■ Dataset section ■
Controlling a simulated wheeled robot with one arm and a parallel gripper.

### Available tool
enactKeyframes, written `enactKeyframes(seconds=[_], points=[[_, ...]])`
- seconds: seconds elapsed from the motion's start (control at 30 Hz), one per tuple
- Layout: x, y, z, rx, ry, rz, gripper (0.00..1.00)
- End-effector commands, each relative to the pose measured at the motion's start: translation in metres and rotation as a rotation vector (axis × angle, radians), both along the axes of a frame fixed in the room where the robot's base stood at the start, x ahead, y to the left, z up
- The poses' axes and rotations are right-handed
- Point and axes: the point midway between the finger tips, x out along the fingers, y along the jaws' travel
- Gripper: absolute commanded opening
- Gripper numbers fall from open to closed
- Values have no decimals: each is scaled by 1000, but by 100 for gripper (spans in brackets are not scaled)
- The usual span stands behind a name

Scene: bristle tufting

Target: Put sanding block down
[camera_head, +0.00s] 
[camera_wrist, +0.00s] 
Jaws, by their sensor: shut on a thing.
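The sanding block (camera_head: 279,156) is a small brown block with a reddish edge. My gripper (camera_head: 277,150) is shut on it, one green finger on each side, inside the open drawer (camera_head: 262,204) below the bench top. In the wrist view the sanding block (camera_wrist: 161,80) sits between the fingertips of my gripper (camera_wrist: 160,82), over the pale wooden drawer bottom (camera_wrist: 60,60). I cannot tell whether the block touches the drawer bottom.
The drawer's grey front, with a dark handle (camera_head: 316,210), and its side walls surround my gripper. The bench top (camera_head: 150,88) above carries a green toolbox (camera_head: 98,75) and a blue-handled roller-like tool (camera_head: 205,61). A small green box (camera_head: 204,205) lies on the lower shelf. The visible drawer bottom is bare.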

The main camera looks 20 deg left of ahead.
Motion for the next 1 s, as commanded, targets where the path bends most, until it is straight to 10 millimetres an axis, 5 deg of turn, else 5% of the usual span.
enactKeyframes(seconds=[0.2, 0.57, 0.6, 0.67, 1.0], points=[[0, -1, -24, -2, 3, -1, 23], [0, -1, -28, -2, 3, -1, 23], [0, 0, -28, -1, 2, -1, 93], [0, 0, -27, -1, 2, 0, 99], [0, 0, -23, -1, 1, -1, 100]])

■ Objective ■
Please quote the data above in full, with no line missing.

■ The response ■
Controlling a simulated wheeled robot with one arm and a parallel gripper.

### Available tool
enactKeyframes, written `enactKeyframes(seconds=[_], points=[[_, ...]])`
- seconds: seconds elapsed from the motion's start (control at 30 Hz), one per tuple
- Layout: x, y, z, rx, ry, rz, gripper (0.00..1.00)
- End-effector commands, each relative to the pose measured at the motion's start: translation in metres and rotation as a rotation vector (axis × angle, radians), both along the axes of a frame fixed in the room where the robot's base stood at the start, x ahead, y to the left, z up
- The poses' axes and rotations are right-handed
- Point and axes: the point midway between the finger tips, x out along the fingers, y along the jaws' travel
- Gripper: absolute commanded opening
- Gripper numbers fall from open to closed
- Values have no decimals: each is scaled by 1000, but by 100 for gripper (spans in brackets are not scaled)
- The usual span stands behind a name

Scene: bristle tufting

Target: Put sanding block down
[camera_head, +0.00s] 
[camera_wrist, +0.00s] 
Jaws, by their sensor: shut on a thing.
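The sanding block (camera_head: 279,156) is a small brown block with a reddish edge. My gripper (camera_head: 277,150) is shut on it, one green finger on each side, inside the open drawer (camera_head: 262,204) below the bench top. In the wrist view the sanding block (camera_wrist: 161,80) sits between the fingertips of my gripper (camera_wrist: 160,82), over the pale wooden drawer bottom (camera_wrist: 60,60). I cannot tell whether the block touches the drawer bottom.
The drawer's grey front, with a dark handle (camera_head: 316,210), and its side walls surround my gripper. The bench top (camera_head: 150,88) above carries a green toolbox (camera_head: 98,75) and a blue-handled roller-like tool (camera_head: 205,61). A small green box (camera_head: 204,205) lies on the lower shelf. The visible drawer bottom is bare.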

The main camera looks 20 deg left of ahead.
Motion for the next 1 s, as commanded, targets where the path bends most, until it is straight to 10 millimetres an axis, 5 deg of turn, else 5% of the usual span.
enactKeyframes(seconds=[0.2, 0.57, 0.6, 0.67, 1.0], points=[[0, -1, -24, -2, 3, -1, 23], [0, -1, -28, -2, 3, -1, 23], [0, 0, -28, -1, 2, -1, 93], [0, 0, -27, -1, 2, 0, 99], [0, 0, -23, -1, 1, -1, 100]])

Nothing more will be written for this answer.